* **SUPPLIED RECORDS**:
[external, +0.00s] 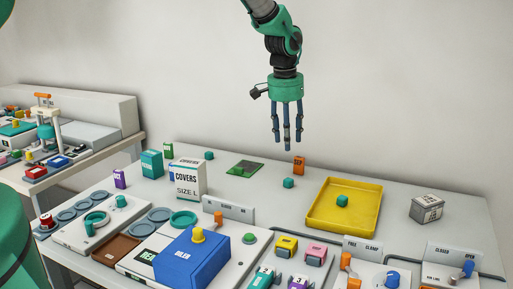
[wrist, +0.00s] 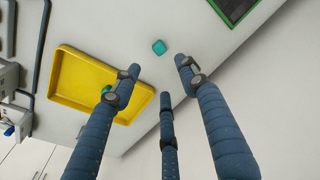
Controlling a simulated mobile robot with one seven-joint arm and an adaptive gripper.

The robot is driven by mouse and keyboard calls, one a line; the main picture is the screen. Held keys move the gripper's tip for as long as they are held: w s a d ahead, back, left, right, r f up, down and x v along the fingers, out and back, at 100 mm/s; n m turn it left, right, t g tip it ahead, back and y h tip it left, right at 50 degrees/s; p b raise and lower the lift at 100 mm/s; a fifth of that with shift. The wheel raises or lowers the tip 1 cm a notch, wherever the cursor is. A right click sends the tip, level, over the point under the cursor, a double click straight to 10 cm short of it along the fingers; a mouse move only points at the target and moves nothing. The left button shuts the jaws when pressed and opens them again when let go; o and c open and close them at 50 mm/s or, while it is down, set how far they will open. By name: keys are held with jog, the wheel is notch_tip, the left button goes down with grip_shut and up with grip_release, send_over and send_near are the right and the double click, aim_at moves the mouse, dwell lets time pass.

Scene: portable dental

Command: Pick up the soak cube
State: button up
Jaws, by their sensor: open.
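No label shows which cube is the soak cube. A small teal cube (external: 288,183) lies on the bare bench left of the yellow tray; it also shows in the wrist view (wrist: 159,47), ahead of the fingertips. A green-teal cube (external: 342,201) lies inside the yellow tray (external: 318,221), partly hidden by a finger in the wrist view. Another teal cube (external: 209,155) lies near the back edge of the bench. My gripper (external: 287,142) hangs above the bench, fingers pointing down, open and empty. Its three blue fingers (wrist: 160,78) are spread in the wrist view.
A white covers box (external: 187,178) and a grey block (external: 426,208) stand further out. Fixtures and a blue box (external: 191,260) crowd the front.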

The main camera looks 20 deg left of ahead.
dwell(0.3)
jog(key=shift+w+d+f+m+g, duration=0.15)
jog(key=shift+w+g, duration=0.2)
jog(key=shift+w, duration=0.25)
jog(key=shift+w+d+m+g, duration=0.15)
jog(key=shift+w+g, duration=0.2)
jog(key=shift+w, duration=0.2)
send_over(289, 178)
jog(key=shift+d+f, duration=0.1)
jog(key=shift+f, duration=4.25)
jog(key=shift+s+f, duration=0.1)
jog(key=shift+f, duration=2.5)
...
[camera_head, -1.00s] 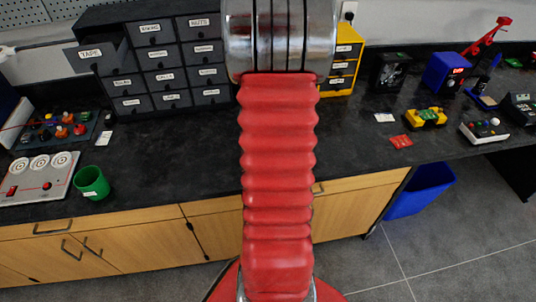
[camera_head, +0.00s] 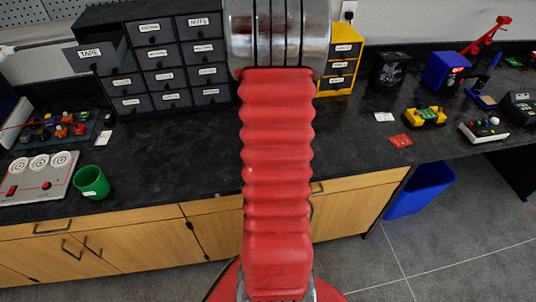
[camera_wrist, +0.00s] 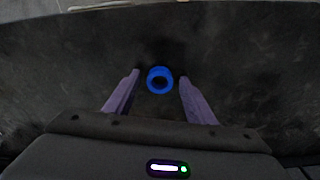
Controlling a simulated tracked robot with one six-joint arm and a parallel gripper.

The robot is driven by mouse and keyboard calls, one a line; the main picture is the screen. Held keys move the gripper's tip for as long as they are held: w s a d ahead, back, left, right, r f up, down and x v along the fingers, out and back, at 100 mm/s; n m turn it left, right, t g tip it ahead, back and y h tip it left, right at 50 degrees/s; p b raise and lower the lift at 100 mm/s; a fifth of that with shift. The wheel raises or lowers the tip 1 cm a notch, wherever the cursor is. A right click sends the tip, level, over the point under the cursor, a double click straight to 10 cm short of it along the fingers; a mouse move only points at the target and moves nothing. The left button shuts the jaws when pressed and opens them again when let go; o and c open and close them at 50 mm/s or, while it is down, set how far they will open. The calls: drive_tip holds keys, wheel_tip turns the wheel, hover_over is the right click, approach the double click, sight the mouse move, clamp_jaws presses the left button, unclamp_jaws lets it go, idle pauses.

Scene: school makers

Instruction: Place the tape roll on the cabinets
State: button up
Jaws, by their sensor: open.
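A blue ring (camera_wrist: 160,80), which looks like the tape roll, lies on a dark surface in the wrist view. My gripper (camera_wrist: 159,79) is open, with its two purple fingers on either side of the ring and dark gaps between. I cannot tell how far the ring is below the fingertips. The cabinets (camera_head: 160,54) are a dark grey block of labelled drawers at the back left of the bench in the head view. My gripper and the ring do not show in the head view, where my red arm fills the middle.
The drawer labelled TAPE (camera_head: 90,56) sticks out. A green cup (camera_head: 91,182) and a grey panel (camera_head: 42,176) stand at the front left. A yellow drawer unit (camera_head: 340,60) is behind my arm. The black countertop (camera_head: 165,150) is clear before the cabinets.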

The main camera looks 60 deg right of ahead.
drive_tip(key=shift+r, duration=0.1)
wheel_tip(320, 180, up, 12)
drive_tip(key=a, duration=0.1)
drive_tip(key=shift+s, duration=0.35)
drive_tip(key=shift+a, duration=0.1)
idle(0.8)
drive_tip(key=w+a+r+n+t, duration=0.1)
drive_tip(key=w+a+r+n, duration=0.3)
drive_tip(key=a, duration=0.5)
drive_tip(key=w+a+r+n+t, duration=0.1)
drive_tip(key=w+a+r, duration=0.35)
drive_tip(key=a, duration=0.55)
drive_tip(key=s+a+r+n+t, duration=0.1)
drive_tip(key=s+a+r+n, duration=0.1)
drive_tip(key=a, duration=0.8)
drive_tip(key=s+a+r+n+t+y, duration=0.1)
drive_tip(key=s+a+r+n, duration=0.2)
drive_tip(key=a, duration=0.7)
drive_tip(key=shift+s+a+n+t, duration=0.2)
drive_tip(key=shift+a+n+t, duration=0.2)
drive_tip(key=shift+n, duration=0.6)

* **STATED GOAL**:
From the records above, give again only the part that opens with the line containing "[camera_head, +0.00s]" and closes with the line containing "Controlling a simulated tracked". Keep both ends but drop the pictures.

* **TASK RESPONSE**:
[camera_head, +0.00s] 
[camera_wrist, +0.00s] 
Controlling a simulated tracked robot with one six-joint arm and a parallel gripper.

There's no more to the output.